--- begin DATASET ROWS ---

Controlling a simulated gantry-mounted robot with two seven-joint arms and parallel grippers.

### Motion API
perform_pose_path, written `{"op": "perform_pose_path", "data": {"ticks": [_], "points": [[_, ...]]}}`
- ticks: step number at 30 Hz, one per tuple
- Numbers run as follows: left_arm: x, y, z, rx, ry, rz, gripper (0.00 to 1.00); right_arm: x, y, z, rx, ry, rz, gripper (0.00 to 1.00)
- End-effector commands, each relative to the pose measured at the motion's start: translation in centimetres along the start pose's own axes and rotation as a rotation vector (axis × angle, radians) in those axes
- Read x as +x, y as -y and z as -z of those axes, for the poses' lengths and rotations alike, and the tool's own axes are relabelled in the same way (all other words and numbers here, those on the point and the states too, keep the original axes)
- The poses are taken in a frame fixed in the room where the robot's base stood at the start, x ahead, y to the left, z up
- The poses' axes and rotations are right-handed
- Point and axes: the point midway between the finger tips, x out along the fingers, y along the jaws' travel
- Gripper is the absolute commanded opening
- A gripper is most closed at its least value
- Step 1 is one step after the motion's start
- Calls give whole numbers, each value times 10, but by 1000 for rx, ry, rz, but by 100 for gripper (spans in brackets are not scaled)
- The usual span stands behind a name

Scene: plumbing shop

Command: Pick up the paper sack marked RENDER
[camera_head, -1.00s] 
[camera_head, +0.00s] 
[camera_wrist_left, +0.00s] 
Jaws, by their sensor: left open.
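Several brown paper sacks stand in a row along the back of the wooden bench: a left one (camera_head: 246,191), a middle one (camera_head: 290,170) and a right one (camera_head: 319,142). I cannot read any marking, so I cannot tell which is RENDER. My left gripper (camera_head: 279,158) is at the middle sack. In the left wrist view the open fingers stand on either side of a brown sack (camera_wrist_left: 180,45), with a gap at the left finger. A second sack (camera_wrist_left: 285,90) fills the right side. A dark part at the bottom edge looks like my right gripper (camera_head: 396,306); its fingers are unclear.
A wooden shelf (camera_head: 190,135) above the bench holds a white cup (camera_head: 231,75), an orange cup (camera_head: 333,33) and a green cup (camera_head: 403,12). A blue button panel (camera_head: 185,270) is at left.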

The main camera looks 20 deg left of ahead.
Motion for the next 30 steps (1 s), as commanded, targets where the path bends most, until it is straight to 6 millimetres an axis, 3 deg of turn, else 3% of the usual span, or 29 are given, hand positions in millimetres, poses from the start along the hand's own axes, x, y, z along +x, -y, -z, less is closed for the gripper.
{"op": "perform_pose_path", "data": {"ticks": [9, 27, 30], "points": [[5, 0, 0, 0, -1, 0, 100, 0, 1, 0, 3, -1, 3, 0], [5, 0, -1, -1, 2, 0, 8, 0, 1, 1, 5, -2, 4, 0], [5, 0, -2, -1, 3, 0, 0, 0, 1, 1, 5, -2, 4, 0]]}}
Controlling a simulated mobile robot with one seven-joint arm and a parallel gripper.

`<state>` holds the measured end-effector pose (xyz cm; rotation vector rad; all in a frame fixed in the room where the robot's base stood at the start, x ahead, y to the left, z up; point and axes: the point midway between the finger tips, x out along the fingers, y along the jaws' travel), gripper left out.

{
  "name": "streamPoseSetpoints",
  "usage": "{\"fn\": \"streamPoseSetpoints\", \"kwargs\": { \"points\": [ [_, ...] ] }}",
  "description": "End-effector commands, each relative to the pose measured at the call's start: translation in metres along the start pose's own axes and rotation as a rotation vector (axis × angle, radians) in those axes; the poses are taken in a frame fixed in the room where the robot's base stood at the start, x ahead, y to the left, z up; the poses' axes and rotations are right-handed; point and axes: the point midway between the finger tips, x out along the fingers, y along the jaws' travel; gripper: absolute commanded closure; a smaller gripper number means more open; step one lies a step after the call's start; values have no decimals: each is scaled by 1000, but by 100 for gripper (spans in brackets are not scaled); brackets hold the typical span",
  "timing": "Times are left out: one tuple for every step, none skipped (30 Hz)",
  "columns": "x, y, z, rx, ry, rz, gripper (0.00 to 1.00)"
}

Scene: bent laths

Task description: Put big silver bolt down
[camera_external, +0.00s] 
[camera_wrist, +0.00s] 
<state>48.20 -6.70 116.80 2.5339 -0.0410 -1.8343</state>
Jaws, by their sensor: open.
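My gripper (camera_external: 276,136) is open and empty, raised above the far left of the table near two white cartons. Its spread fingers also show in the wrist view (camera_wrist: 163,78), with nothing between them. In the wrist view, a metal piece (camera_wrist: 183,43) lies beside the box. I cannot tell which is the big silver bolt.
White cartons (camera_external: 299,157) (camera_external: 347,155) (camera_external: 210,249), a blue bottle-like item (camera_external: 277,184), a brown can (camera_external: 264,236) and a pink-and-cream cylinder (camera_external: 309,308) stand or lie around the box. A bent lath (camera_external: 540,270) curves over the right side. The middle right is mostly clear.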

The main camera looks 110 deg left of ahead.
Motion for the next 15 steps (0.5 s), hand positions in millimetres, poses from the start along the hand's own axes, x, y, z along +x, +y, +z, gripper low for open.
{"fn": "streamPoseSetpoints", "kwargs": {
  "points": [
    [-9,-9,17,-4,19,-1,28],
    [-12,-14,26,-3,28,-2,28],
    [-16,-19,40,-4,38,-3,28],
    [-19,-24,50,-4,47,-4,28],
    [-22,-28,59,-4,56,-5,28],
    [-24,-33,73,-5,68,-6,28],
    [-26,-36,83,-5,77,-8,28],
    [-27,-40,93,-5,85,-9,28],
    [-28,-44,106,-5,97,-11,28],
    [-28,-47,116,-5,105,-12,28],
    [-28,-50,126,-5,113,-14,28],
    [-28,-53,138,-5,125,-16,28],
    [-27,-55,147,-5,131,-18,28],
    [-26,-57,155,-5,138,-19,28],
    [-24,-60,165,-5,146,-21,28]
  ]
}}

--- end DATASET ROWS ---

▸ **DIRECTIVE**: Exactly the lines from the one holding "### Motion API" through the one holding "- Read x as" should be printed, ends included.

▸ **CORRECT RESPONSE**:
### Motion API
perform_pose_path, written `{"op": "perform_pose_path", "data": {"ticks": [_], "points": [[_, ...]]}}`
- ticks: step number at 30 Hz, one per tuple
- Numbers run as follows: left_arm: x, y, z, rx, ry, rz, gripper (0.00 to 1.00); right_arm: x, y, z, rx, ry, rz, gripper (0.00 to 1.00)
- End-effector commands, each relative to the pose measured at the motion's start: translation in centimetres along the start pose's own axes and rotation as a rotation vector (axis × angle, radians) in those axes
- Read x as +x, y as -y and z as -z of those axes, for the poses' lengths and rotations alike, and the tool's own axes are relabelled in the same way (all other words and numbers here, those on the point and the states too, keep the original axes)

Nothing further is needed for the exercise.